Для Aдорно, черпавшего свой метафизический лиризм из воспоминаний об Оденвальде, хайдеггеровский «проселок» – дешевая поделка «народного промысла». На слова: «… расти означает – раскрываться навстречу широте небес, а вместе корениться в непроглядной темени земли» (Проселок, там же, 239) – Адорно немедленно реагирует обвинением Хайдеггера в фашизме, в приверженности идеологии «крови и почвы».

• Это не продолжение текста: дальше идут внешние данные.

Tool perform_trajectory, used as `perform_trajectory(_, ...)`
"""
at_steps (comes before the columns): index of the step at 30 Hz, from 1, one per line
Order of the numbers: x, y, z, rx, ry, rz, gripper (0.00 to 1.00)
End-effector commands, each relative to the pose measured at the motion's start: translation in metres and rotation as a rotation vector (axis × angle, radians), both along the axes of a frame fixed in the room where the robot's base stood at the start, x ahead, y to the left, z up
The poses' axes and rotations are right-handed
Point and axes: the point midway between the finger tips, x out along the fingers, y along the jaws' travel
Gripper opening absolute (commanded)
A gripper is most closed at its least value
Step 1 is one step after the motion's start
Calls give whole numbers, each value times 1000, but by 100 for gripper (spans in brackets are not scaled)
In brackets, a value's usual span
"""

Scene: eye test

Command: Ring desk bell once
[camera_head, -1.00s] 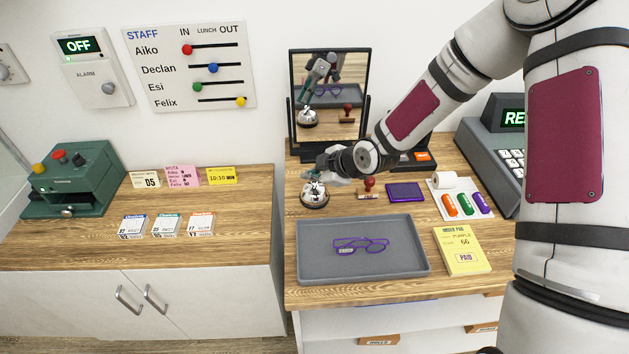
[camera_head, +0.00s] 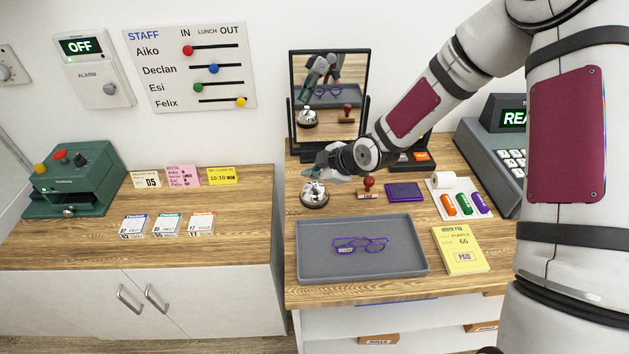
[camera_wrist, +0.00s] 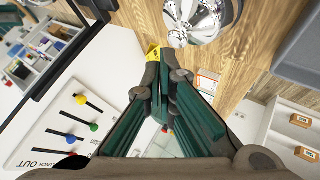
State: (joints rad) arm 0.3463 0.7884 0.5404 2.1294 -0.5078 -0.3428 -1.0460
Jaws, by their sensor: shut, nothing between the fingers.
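The silver desk bell (camera_head: 315,197) stands on the wooden counter behind the grey tray. It has a domed shell on a dark base. My gripper (camera_head: 313,173) is just above the bell, near its top button, and partly overlaps it in the head view. In the wrist view the bell (camera_wrist: 205,16) is at the top edge, cut off by the frame. My gripper's green fingers (camera_wrist: 164,88) are shut with nothing between them. A small gap seems to show between fingers and bell, though contact is hard to judge.
A mirror (camera_head: 330,75) stands close behind the bell. The grey tray (camera_head: 318,272) with purple glasses (camera_head: 361,244) lies in front. A red-handled stamp (camera_head: 369,187) and a purple pad (camera_head: 405,192) are to the right. Bare counter lies left of the bell.

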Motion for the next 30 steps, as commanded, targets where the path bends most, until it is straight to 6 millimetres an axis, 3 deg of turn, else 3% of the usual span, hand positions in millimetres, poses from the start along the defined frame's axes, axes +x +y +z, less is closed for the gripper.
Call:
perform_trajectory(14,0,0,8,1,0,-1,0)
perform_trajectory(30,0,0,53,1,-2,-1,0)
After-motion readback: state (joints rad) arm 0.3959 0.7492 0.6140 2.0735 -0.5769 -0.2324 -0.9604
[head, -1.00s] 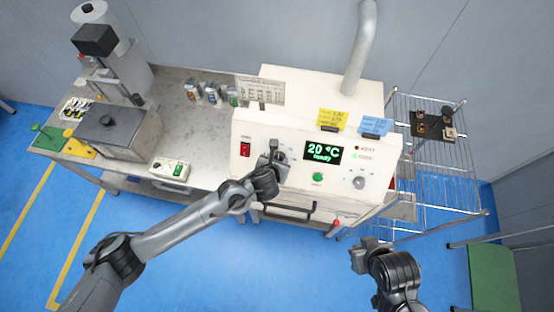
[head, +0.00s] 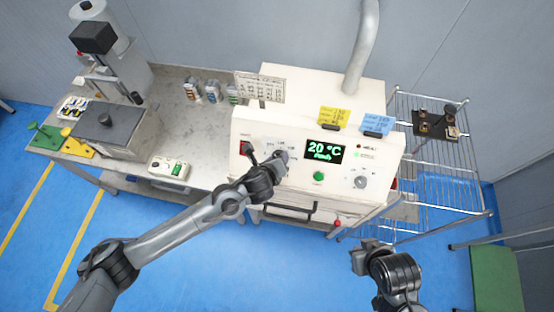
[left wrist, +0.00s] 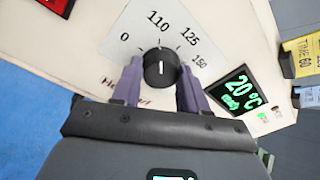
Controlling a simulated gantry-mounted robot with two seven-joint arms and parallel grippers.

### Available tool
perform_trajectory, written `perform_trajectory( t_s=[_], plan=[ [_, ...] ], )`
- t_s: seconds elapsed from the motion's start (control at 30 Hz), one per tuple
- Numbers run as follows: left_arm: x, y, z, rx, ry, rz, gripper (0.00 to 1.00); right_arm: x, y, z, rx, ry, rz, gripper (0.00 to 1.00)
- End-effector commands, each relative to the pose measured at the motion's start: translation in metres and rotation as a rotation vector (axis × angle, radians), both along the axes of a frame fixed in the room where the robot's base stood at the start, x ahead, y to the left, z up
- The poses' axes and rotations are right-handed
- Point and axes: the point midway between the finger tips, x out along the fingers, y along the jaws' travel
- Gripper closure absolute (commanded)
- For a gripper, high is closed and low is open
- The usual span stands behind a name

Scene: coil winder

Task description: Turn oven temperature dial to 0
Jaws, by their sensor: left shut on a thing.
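The oven temperature dial (left wrist: 160,67) is a black round knob with a white mark on its face. In the left wrist view its scale plate reads 0, 110, 125, 150. In the head view, the gripper hides the knob. My right gripper (head: 362,247) hangs in front of the oven, away from the panel; its jaw opening is unclear.
The green display (head: 323,151) reads 20 °C. The oven door handle (head: 288,211) lies below. A wire rack (head: 440,185) stands at right.

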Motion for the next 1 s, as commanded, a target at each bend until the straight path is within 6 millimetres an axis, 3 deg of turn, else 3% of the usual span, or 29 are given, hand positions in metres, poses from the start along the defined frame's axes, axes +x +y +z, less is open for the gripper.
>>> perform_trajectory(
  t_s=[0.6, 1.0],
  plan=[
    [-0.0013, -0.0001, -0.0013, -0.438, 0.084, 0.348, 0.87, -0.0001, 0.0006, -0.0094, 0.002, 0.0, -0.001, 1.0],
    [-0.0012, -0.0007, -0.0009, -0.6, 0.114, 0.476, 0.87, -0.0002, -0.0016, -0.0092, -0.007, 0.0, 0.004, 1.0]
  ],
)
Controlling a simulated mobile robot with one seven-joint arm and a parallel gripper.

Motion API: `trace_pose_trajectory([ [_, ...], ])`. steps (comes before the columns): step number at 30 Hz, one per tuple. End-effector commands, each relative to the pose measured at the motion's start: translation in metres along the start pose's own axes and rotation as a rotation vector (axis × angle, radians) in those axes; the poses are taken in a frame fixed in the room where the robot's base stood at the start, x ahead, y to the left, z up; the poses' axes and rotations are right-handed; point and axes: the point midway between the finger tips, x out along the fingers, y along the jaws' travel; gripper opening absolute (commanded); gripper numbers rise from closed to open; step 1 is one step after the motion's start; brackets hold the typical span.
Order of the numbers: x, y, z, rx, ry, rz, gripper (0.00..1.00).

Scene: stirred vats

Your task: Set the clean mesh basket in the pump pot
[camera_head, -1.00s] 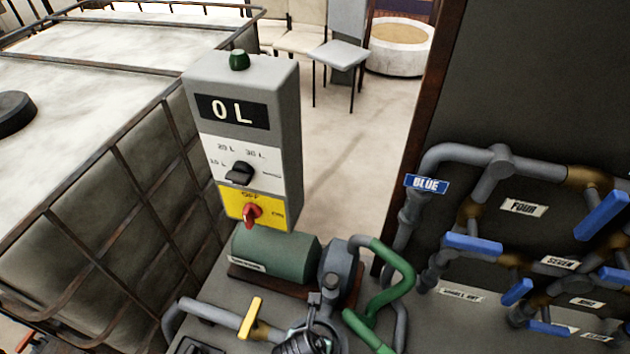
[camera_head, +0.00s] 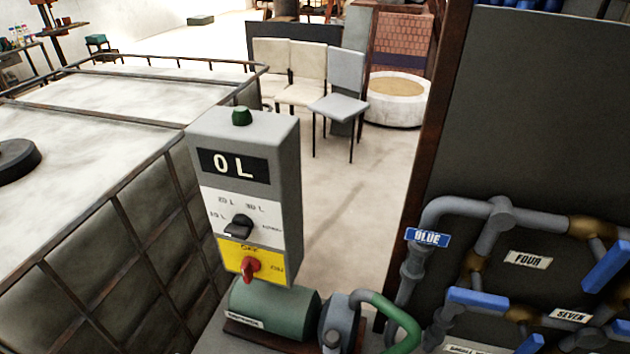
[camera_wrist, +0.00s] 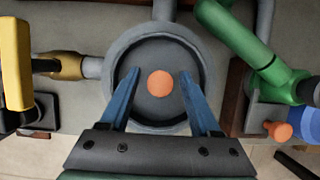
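In the wrist view the pump pot (camera_wrist: 112,85) is a round grey vessel with a dark inside. A round orange knob or disc (camera_wrist: 160,83) shows at its middle; whether it belongs to a mesh basket cannot be told. My gripper (camera_wrist: 159,72) has blue fingers, apart on either side of the orange disc and not visibly touching it. I cannot tell its height above the pot. A second orange knob (camera_wrist: 283,130) on a blue part shows at the right. No mesh is clearly visible. The pot and gripper are outside the head view.
A grey control box (camera_head: 245,150) reading "0 L" stands above the green pump motor (camera_head: 275,308). A caged tank (camera_head: 90,120) is at left, blue-handled valves (camera_head: 478,298) at right. Near the pot are a yellow valve handle (camera_wrist: 15,65) and a green pipe (camera_wrist: 240,40).

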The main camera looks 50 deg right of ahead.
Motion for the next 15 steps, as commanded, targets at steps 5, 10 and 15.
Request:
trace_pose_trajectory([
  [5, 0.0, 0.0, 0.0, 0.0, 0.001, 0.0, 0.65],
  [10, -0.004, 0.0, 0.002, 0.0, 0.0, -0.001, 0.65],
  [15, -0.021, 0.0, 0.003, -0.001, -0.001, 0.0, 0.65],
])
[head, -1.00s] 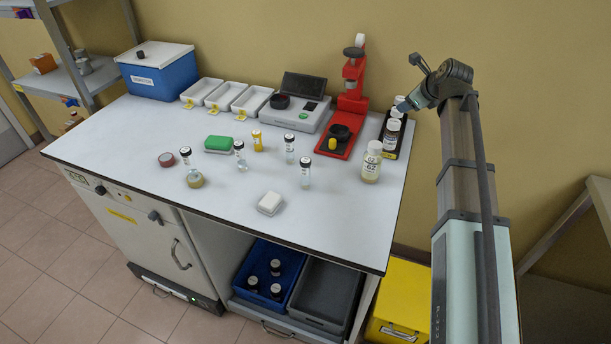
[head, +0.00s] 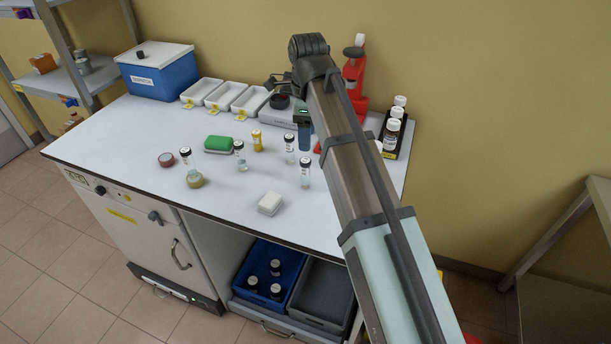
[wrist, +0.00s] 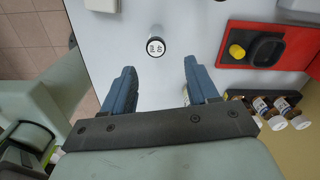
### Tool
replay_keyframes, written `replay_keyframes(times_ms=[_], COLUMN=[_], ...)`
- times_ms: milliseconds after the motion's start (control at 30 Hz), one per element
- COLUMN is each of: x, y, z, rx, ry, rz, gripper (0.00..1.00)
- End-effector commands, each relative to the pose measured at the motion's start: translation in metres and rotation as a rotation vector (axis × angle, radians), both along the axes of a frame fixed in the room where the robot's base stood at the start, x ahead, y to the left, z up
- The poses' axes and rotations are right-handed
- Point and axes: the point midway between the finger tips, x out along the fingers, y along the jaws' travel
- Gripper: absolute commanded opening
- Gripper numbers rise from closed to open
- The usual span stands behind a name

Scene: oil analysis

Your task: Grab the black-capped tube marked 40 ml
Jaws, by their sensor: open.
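The red press base (wrist: 265,45) lies right of my gripper in the wrist view. Brown bottles (head: 392,130) stand in a rack at the right. A white box (head: 270,203), a green sponge (head: 219,144) and a yellow tube (head: 257,140) share the table.

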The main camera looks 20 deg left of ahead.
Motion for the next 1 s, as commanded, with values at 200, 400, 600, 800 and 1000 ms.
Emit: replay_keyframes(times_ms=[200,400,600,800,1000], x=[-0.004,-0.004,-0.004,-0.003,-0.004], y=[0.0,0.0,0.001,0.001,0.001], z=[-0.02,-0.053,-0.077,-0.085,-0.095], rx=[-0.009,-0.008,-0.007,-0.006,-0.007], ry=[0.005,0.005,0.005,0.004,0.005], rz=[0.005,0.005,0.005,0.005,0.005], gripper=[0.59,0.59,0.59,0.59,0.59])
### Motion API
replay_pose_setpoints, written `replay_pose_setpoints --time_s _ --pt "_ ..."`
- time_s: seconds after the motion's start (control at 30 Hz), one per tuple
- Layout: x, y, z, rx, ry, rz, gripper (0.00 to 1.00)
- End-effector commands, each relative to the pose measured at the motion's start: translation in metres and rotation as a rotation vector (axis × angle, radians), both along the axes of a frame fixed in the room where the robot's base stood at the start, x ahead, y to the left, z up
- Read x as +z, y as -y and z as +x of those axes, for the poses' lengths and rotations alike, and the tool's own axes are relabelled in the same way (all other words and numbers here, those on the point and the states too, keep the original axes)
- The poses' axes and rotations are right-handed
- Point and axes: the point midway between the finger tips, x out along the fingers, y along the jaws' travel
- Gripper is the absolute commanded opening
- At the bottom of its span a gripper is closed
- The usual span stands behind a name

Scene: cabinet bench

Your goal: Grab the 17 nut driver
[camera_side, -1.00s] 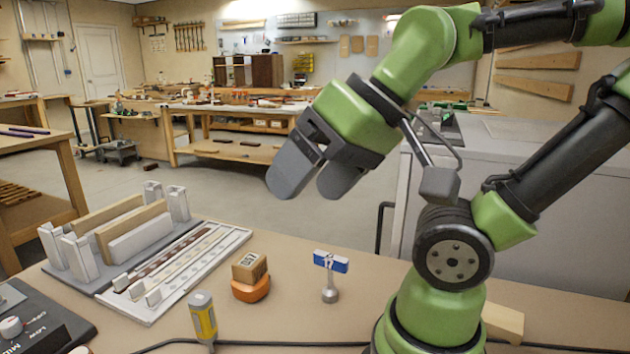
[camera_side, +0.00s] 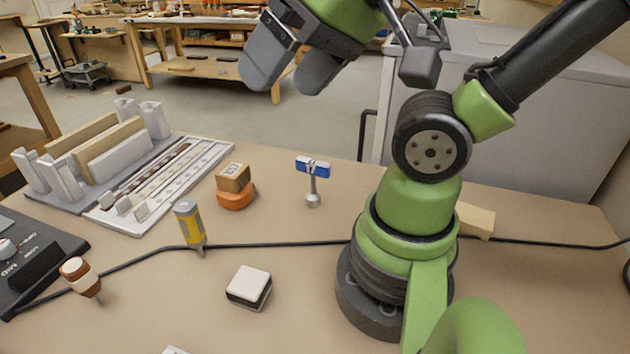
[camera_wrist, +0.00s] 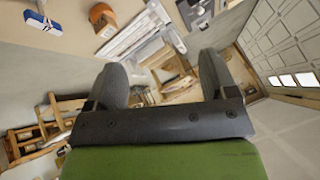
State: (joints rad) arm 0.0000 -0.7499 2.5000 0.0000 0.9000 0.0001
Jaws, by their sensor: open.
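A T-shaped tool with a blue and white handle (camera_side: 313,167), a metal shaft and a round metal foot stands upright on the bench. It looks like the nut driver, but I cannot read a 17 on it. It also shows at the top left of the wrist view (camera_wrist: 43,22). My gripper (camera_side: 290,72) is open and empty, high above and beyond the bench in the side view. In the wrist view, my two fingers (camera_wrist: 160,65) are spread apart with nothing between them, and the tool lies outside them to the left.
An orange piece with a wooden block on top (camera_side: 235,185) stands left of the tool. A yellow-handled tool (camera_side: 188,222), a brown-and-white-handled tool (camera_side: 80,277) and a white-topped block (camera_side: 249,286) are nearer. A slotted rack (camera_side: 150,205) stands left. A black cable (camera_side: 270,244) crosses the bench.

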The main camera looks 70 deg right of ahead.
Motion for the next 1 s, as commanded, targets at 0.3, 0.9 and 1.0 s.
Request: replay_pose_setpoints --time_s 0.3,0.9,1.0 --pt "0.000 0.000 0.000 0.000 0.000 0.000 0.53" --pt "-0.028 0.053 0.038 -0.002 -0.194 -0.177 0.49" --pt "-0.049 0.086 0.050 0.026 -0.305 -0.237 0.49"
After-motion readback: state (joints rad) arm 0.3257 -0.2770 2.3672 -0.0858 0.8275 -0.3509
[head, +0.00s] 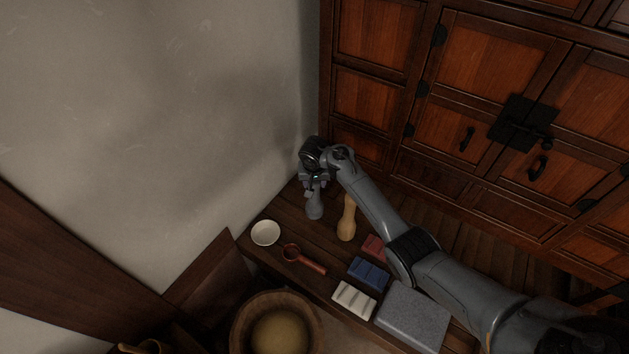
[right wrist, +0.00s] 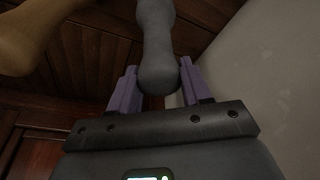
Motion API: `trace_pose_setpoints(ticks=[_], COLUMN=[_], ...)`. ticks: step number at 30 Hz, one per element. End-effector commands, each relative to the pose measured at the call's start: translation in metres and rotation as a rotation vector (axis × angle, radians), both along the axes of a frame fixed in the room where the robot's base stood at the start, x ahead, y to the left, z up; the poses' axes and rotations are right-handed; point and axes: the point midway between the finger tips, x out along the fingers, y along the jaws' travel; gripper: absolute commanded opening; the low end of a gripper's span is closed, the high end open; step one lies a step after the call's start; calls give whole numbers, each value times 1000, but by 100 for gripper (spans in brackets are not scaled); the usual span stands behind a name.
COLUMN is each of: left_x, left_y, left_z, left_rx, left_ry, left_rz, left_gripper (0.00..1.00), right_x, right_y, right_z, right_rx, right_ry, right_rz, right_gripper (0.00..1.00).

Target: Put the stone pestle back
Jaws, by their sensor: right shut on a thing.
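The grey stone pestle (head: 314,209) is upright at the far corner of the wooden bench, near the wall. My right gripper (head: 314,190) is above it, shut on its upper end. In the right wrist view the pestle (right wrist: 156,45) runs out from between the two purple fingers of the gripper (right wrist: 157,88), its rounded end between them. I cannot tell whether the pestle's lower end touches the bench. My left gripper is not in view.
A wooden pestle (head: 347,218) stands just right of it. A white dish (head: 265,233), red ladle (head: 303,259), red block (head: 374,246), blue block (head: 368,273), white block (head: 354,300) and grey slab (head: 413,315) occupy the bench (head: 327,245). A cabinet (head: 480,100) stands behind; a basket (head: 240,333) is in front.

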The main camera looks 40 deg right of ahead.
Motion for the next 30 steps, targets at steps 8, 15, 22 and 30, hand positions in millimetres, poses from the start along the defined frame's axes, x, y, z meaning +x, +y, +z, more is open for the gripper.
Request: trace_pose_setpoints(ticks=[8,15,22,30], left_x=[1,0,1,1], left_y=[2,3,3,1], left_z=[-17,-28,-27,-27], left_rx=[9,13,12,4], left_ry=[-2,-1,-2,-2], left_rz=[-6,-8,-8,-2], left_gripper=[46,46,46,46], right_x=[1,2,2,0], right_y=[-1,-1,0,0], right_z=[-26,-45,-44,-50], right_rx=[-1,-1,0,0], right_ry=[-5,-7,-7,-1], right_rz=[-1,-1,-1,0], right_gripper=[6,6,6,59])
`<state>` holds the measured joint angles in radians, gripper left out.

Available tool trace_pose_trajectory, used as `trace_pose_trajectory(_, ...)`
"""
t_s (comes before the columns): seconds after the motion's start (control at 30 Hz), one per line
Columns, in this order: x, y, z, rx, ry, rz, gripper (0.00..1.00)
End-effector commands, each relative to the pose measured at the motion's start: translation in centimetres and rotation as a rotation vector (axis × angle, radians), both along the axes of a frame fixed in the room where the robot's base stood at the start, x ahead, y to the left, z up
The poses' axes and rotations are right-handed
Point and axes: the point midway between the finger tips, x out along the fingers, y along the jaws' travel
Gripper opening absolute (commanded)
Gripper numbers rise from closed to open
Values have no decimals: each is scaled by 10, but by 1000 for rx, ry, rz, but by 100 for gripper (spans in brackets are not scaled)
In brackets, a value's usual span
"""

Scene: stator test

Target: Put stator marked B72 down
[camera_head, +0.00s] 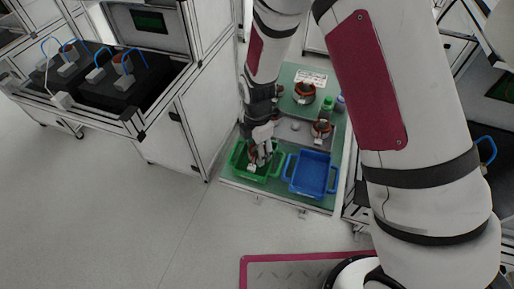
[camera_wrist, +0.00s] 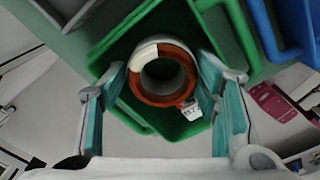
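A stator (camera_wrist: 162,75) with a copper-brown winding, a pale section and a white label shows end-on in the wrist view. My gripper (camera_wrist: 162,72) has its teal-padded fingers close against the stator's left and right sides. The stator is over or within the green crate (camera_wrist: 245,30); I cannot tell whether it touches the floor of the crate. In the head view my gripper (camera_head: 262,153) reaches down into the green crate (camera_head: 266,176), with the stator (camera_head: 252,156) partly hidden by the fingers.
An empty-looking blue crate (camera_head: 311,175) stands right of the green one on the green tabletop (camera_head: 230,180).

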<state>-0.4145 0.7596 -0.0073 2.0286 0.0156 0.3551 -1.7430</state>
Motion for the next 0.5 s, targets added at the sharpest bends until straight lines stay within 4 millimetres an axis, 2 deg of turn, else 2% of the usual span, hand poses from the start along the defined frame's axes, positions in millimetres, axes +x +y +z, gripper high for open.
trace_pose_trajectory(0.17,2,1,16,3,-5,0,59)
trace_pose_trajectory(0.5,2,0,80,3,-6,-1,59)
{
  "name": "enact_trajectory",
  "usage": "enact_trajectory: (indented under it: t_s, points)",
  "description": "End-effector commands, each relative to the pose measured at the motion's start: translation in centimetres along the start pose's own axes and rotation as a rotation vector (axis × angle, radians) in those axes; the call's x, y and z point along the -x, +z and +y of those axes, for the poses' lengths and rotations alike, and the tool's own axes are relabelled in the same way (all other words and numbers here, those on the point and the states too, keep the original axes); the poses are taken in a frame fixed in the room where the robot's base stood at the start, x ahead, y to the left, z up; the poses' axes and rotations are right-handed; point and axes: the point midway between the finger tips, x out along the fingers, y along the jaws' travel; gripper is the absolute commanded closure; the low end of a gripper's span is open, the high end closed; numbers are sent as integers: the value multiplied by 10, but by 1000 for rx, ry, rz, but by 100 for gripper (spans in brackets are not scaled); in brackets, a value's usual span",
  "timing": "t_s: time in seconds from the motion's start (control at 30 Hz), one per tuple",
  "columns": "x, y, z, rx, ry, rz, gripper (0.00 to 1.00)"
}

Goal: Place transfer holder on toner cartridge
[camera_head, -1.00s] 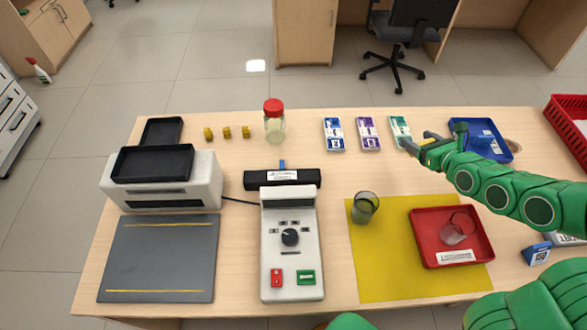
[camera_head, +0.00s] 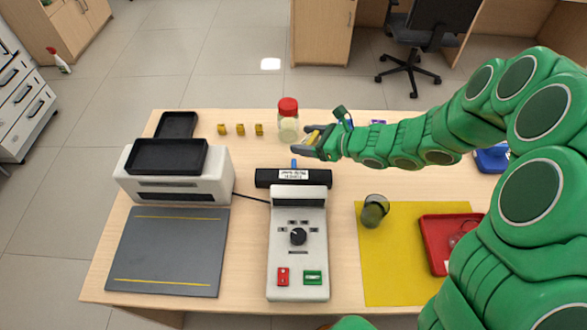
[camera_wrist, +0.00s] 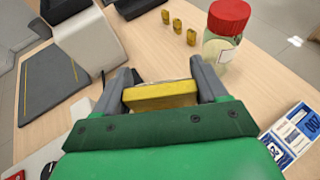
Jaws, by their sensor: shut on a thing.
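A black toner cartridge (camera_head: 293,177), a bar with a white label and a small blue tab, lies on the counter behind the grey console. My gripper (camera_head: 317,138) is above and behind its right end, apart from it. My gripper is shut on a yellow block with a pale upper edge, which I take to be the transfer holder (camera_wrist: 160,96). In the wrist view the yellow block sits between the two grey fingers (camera_wrist: 163,88). The cartridge is mostly or wholly hidden by my gripper there.
A red-lidded jar (camera_head: 288,122) stands close behind my gripper. Several small yellow blocks (camera_head: 240,129) are to its left. The console (camera_head: 298,250), printer (camera_head: 185,180), yellow mat (camera_head: 390,280), glass (camera_head: 375,212) and red tray (camera_head: 432,245) stand around. The wrist view shows card packs (camera_wrist: 293,130).

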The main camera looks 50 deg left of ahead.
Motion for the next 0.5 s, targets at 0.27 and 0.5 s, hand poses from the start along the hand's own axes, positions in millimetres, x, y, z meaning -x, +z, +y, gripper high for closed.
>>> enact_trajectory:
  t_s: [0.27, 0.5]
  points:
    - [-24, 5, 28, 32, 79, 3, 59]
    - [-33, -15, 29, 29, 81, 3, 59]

Трудно отделаться от впечатления, что факт временного сотрудничества Хайдеггера с национал-социализмом сыграл Адорно на руку: благодаря этому обстоятельству Адорно, в других случаях действовавший очень осторожно, смог философствовать против Хайдеггера, «вооружившись молотом», и создал между собой и своим противником дистанцию, которая, если бы речь шла только об их мышлении, оказалась бы далеко не столь велика.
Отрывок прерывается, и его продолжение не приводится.